=== Given records ===

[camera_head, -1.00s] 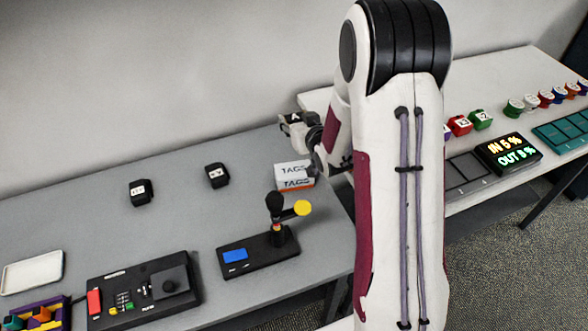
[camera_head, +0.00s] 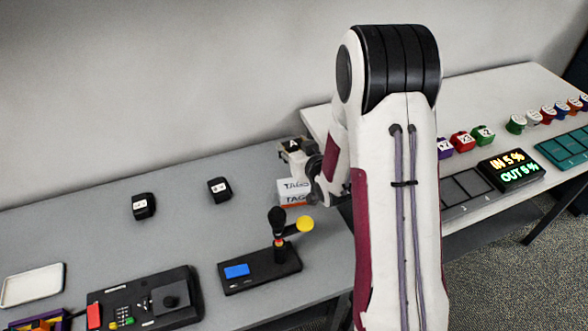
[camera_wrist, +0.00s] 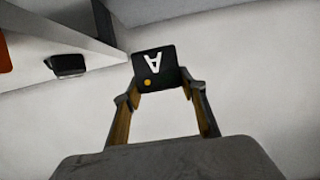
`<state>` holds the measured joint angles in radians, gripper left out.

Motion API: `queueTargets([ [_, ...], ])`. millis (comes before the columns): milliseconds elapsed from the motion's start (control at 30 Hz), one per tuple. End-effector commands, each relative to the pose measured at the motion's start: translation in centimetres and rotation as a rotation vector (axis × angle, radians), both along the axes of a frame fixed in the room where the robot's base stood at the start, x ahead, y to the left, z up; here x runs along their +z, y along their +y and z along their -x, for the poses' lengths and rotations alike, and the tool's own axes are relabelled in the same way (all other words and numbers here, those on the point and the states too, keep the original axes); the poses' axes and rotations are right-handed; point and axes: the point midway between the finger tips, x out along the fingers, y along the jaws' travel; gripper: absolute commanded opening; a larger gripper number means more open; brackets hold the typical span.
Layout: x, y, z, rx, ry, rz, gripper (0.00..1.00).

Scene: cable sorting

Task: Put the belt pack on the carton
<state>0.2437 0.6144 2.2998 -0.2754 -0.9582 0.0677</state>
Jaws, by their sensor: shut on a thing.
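The carton (camera_head: 292,192), white with an orange band and "TAGS" lettering, stands on the grey table just below the gripper in the picture. My arm hides part of the carton's right side. Some space shows between pack and carton.
Two other black packs (camera_head: 143,206) (camera_head: 219,189) lie on the grey table (camera_head: 90,240) left of the carton. A white tray (camera_head: 33,285) and a keypad unit (camera_head: 145,300) are at the left.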

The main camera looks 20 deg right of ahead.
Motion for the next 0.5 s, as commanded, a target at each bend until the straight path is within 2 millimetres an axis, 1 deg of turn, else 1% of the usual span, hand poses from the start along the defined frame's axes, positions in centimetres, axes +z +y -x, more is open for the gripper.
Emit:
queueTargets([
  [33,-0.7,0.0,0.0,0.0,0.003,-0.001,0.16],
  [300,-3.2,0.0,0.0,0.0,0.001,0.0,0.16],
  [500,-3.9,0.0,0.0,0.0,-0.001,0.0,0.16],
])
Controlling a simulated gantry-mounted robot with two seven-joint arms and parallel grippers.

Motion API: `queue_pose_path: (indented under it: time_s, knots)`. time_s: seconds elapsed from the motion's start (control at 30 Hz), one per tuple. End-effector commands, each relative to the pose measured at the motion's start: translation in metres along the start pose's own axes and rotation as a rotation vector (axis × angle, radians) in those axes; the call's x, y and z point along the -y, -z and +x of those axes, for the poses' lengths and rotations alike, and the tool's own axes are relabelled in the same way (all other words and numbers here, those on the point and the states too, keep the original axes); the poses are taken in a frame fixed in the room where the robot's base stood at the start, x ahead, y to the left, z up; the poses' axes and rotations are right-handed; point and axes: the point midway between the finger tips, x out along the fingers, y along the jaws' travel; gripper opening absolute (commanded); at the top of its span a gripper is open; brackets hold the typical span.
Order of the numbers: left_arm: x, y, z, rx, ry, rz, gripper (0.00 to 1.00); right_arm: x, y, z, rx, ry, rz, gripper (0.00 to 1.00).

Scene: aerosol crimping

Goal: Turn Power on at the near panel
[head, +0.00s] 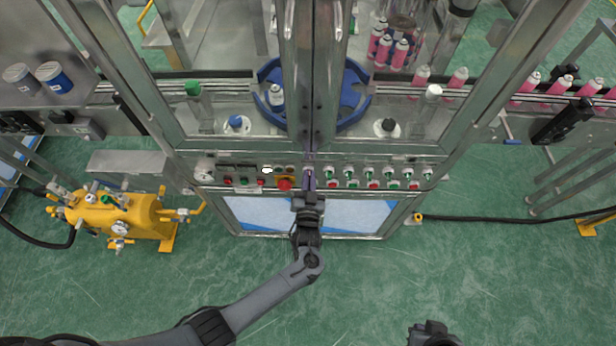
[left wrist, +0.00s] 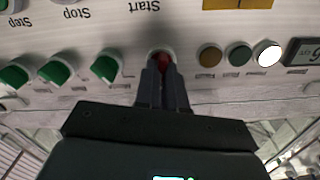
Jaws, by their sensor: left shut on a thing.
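The near panel (head: 245,172) is a metal strip of buttons, lamps and knobs across the front of the machine. My left gripper (head: 309,183) reaches it near the middle. In the left wrist view, my left gripper (left wrist: 161,76) is shut on a small red knob (left wrist: 159,58). The fingers hide most of that knob, and I cannot read its label or tell its turned position. A row of green knobs (left wrist: 105,65) sits to its left in that view. A lit white lamp (left wrist: 268,53) is to its right. My right gripper (head: 432,334) is low in the head view, away from the panel.
A red emergency button on a yellow plate (head: 285,184) is close left of my left gripper. Glass doors (head: 240,60) with metal frames rise above the panel. A yellow pressure unit (head: 120,220) stands at the left. The green floor is clear in front.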

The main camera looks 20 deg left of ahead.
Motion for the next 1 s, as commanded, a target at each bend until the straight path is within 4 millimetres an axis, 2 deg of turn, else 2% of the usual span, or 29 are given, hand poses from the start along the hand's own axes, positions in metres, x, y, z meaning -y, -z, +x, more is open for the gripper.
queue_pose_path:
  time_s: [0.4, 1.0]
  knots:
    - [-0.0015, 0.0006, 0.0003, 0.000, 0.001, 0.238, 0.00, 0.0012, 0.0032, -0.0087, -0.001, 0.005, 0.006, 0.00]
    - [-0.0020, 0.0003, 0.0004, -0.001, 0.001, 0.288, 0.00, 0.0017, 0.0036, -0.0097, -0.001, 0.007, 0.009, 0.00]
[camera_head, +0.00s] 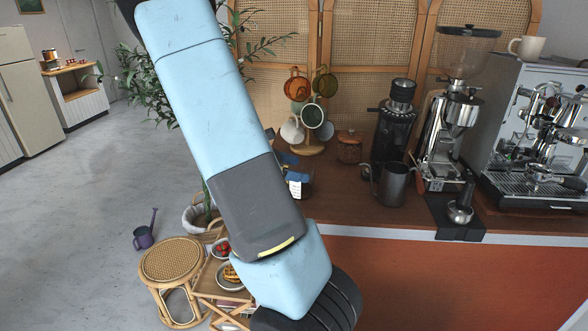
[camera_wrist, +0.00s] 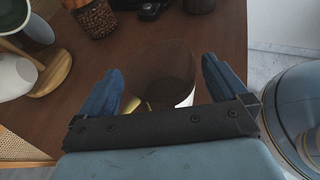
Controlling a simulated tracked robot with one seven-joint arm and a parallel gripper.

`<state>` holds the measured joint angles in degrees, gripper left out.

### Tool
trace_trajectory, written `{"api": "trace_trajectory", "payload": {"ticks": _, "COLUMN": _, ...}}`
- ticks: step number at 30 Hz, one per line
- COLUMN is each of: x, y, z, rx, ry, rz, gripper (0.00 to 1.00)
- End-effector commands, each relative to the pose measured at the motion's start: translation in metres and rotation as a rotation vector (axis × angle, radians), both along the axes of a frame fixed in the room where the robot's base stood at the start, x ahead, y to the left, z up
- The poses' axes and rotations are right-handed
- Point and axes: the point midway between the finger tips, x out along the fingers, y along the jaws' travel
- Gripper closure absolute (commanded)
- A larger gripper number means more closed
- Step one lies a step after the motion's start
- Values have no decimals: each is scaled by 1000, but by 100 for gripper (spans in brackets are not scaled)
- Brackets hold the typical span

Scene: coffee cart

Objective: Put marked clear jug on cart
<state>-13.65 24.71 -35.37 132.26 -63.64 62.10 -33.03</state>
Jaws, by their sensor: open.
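A clear jug (camera_head: 299,183) with a white label mark stands on the brown top of the coffee cart (camera_head: 345,208), partly hidden behind my arm in the head view. It also shows as a see-through dark shape in the wrist view (camera_wrist: 165,72), with a white patch low on its right. My gripper (camera_wrist: 161,75) is open, with one blue finger to each side of the jug. I cannot tell whether either finger touches it. In the head view only a bit of the blue fingers shows beside my arm, near the jug.
A metal pitcher (camera_head: 393,185), a grinder (camera_head: 396,125) and an espresso machine (camera_head: 535,130) stand to the right. A mug tree (camera_head: 308,149) and a jar (camera_head: 349,148) stand behind the jug. A rattan stool (camera_head: 171,262) and low shelf with plates (camera_head: 208,285) stand on the floor at left.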

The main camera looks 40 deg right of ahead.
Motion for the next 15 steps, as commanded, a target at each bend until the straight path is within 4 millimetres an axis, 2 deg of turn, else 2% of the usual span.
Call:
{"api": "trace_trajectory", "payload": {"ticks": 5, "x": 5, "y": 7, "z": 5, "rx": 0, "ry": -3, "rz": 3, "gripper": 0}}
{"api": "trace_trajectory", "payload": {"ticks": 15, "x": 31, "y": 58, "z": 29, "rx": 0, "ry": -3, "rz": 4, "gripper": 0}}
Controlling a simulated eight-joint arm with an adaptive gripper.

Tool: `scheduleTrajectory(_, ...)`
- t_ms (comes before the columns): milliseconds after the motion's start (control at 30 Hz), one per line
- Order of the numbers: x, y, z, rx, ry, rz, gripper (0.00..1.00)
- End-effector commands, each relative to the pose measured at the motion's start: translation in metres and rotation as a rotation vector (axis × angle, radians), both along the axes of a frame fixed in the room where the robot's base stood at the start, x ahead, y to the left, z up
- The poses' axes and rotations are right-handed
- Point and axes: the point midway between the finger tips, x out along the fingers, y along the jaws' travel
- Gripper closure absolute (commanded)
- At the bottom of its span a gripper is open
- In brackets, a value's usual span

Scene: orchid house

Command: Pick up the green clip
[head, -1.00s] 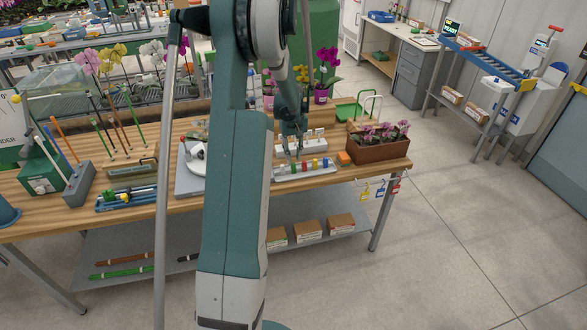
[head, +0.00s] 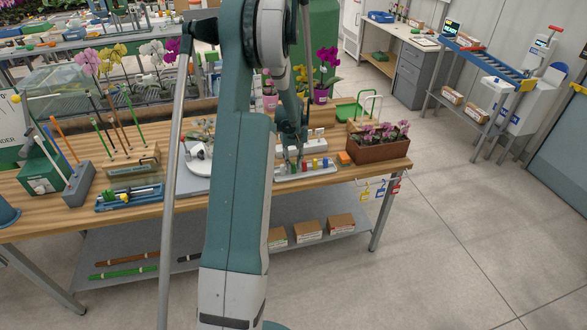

===

Goal –
Repeat verbatim all the material, but not the pictures.

Right answer –
[camera_head, -1.00s] 
[camera_head, +0.00s] 
[camera_wrist, +0.00s] 
`<state>` holds the measured joint angles in radians, gripper left out.

Motion API: `queueTargets([ [_, ...], ])`. millis (comes before the columns): milliseconds elapsed from the motion's start (control at 30 Hz), one per tuple. End-effector commands, each relative to the pose measured at the motion's start: translation in centimetres and rotation as a rotation vector (axis × angle, radians), both along the axes of a frame fixed in the room where the robot's base stood at the start, x ahead, y to the left, z up; here x runs along their +z, y along their +y and z along their -x, for the poses' lengths and rotations alike, and the tool's own axes are relabelled in the same way (all other words and numbers here, those on the point and the states too, keep the original axes); the poses' axes and rotations are right-handed; point and axes: the point midway between the finger tips, x out along the fingers, y along the jaws' travel; gripper: absolute commanded opening; a larger gripper number means more open; brackets hold the typical span.
Layout: x, y, z, rx, ry, rz, gripper (0.00..1.00).

Scene: cable sorting

Task: Put the belt pack on the carton
<state>0.2437 0.6144 2.2998 -0.2754 -0.9582 0.0677</state>
Jaws, by their sensor: shut on a thing.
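The carton (camera_head: 292,192), white with an orange band and "TAGS" lettering, stands on the grey table just below the gripper in the picture. My arm hides part of the carton's right side. Some space shows between pack and carton.
Two other black packs (camera_head: 143,206) (camera_head: 219,189) lie on the grey table (camera_head: 90,240) left of the carton. A white tray (camera_head: 33,285) and a keypad unit (camera_head: 145,300) are at the left.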

The main camera looks 20 deg right of ahead.
Motion for the next 0.5 s, as commanded, a target at each bend until the straight path is within 2 millimetres an axis, 1 deg of turn, else 1% of the usual span, hand poses from the start along the defined frame's axes, positions in centimetres, axes +z +y -x, more is open for the gripper.
Emit:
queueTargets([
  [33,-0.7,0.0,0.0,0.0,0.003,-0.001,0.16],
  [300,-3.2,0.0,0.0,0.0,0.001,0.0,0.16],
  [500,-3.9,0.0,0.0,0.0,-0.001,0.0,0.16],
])
Controlling a simulated gantry-mounted robot with two seven-joint arms and parallel grippers.

Motion API: `queue_pose_path: (indented under it: time_s, knots)`. time_s: seconds elapsed from the motion's start (control at 30 Hz), one per tuple. End-effector commands, each relative to the pose measured at the motion's start: translation in metres along the start pose's own axes and rotation as a rotation vector (axis × angle, radians) in those axes; the call's x, y and z point along the -y, -z and +x of those axes, for the poses' lengths and rotations alike, and the tool's own axes are relabelled in the same way (all other words and numbers here, those on the point and the states too, keep the original axes); the poses are taken in a frame fixed in the room where the robot's base stood at the start, x ahead, y to the left, z up; the poses' axes and rotations are right-handed; point and axes: the point midway between the finger tips, x out along the fingers, y along the jaws' travel; gripper opening absolute (commanded); at the top of its span a gripper is open; brackets hold the typical span.
Order of the numbers: left_arm: x, y, z, rx, ry, rz, gripper (0.00 to 1.00); right_arm: x, y, z, rx, ry, rz, gripper (0.00 to 1.00).

Scene: aerosol crimping

Goal: Turn Power on at the near panel
[head, +0.00s] 
[left wrist, +0.00s] 
Jaws, by their sensor: left shut on a thing.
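The near panel (head: 245,172) is a metal strip of buttons, lamps and knobs across the front of the machine. My left gripper (head: 309,183) reaches it near the middle. In the left wrist view, my left gripper (left wrist: 161,76) is shut on a small red knob (left wrist: 159,58). The fingers hide most of that knob, and I cannot read its label or tell its turned position. A row of green knobs (left wrist: 105,65) sits to its left in that view. A lit white lamp (left wrist: 268,53) is to its right. My right gripper (head: 432,334) is low in the head view, away from the panel.
A red emergency button on a yellow plate (head: 285,184) is close left of my left gripper. Glass doors (head: 240,60) with metal frames rise above the panel. A yellow pressure unit (head: 120,220) stands at the left. The green floor is clear in front.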

The main camera looks 20 deg left of ahead.
Motion for the next 1 s, as commanded, a target at each bend until the straight path is within 4 millimetres an axis, 2 deg of turn, else 2% of the usual span, or 29 are given, hand poses from the start along the hand's own axes, positions in metres, x, y, z meaning -y, -z, +x, more is open for the gripper.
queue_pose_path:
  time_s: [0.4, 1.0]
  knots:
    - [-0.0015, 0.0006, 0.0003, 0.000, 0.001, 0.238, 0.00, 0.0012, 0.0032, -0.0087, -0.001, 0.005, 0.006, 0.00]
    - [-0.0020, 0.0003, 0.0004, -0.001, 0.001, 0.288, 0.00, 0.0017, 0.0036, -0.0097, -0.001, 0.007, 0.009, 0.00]
[camera_head, +0.00s] 
[camera_wrist, +0.00s] 
Controlling a simulated tracked robot with one seven-joint arm and a parallel gripper.

`<state>` holds the measured joint angles in degrees, gripper left out.

### Tool
trace_trajectory, written `{"api": "trace_trajectory", "payload": {"ticks": _, "COLUMN": _, ...}}`
- ticks: step number at 30 Hz, one per line
- COLUMN is each of: x, y, z, rx, ry, rz, gripper (0.00 to 1.00)
- End-effector commands, each relative to the pose measured at the motion's start: translation in metres and rotation as a rotation vector (axis × angle, radians), both along the axes of a frame fixed in the room where the robot's base stood at the start, x ahead, y to the left, z up
- The poses' axes and rotations are right-handed
- Point and axes: the point midway between the finger tips, x out along the fingers, y along the jaws' travel
- Gripper closure absolute (commanded)
- A larger gripper number means more closed
- Step one lies a step after the motion's start
- Values have no decimals: each is scaled by 1000, but by 100 for gripper (spans in brackets are not scaled)
- Brackets hold the typical span

Scene: coffee cart

Objective: Put marked clear jug on cart
<state>-13.65 24.71 -35.37 132.26 -63.64 62.10 -33.03</state>
Jaws, by their sensor: open.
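A clear jug (camera_head: 299,183) with a white label mark stands on the brown top of the coffee cart (camera_head: 345,208), partly hidden behind my arm in the head view. It also shows as a see-through dark shape in the wrist view (camera_wrist: 165,72), with a white patch low on its right. My gripper (camera_wrist: 161,75) is open, with one blue finger to each side of the jug. I cannot tell whether either finger touches it. In the head view only a bit of the blue fingers shows beside my arm, near the jug.
A metal pitcher (camera_head: 393,185), a grinder (camera_head: 396,125) and an espresso machine (camera_head: 535,130) stand to the right. A mug tree (camera_head: 308,149) and a jar (camera_head: 349,148) stand behind the jug. A rattan stool (camera_head: 171,262) and low shelf with plates (camera_head: 208,285) stand on the floor at left.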

The main camera looks 40 deg right of ahead.
Motion for the next 15 steps, as commanded, a target at each bend until the straight path is within 4 millimetres an axis, 2 deg of turn, else 2% of the usual span.
Call:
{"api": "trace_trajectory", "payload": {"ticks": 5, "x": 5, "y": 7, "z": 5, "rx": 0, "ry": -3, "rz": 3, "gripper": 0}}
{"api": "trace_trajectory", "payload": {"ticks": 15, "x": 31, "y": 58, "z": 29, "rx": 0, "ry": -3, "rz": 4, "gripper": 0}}
Controlling a simulated eight-joint arm with an adaptive gripper.

Tool: `scheduleTrajectory(_, ...)`
- t_ms (comes before the columns): milliseconds after the motion's start (control at 30 Hz), one per line
- Order of the numbers: x, y, z, rx, ry, rz, gripper (0.00..1.00)
- End-effector commands, each relative to the pose measured at the motion's start: translation in metres and rotation as a rotation vector (axis × angle, radians), both along the axes of a frame fixed in the room where the robot's base stood at the start, x ahead, y to the left, z up
- The poses' axes and rotations are right-handed
- Point and axes: the point midway between the finger tips, x out along the fingers, y along the jaws' travel
- Gripper closure absolute (commanded)
- At the bottom of its span a gripper is open
- In brackets, a value's usual span

Scene: orchid house

Command: Pick up the green clip
[head, -1.00s] 
[head, +0.00s] 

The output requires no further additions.